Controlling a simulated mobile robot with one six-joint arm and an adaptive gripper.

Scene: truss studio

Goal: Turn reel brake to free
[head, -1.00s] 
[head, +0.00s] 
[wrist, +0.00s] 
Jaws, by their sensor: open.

-=-=-

* **What the task requires**: All of the data shown above must be copied exactly.

* **Result for this task**:
Controlling a simulated mobile robot with one six-joint arm and an adaptive gripper.

Scene: truss studio

Goal: Turn reel brake to free
[head, -1.00s] 
[head, +0.00s] 
[wrist, +0.00s] 
Jaws, by their sensor: open.

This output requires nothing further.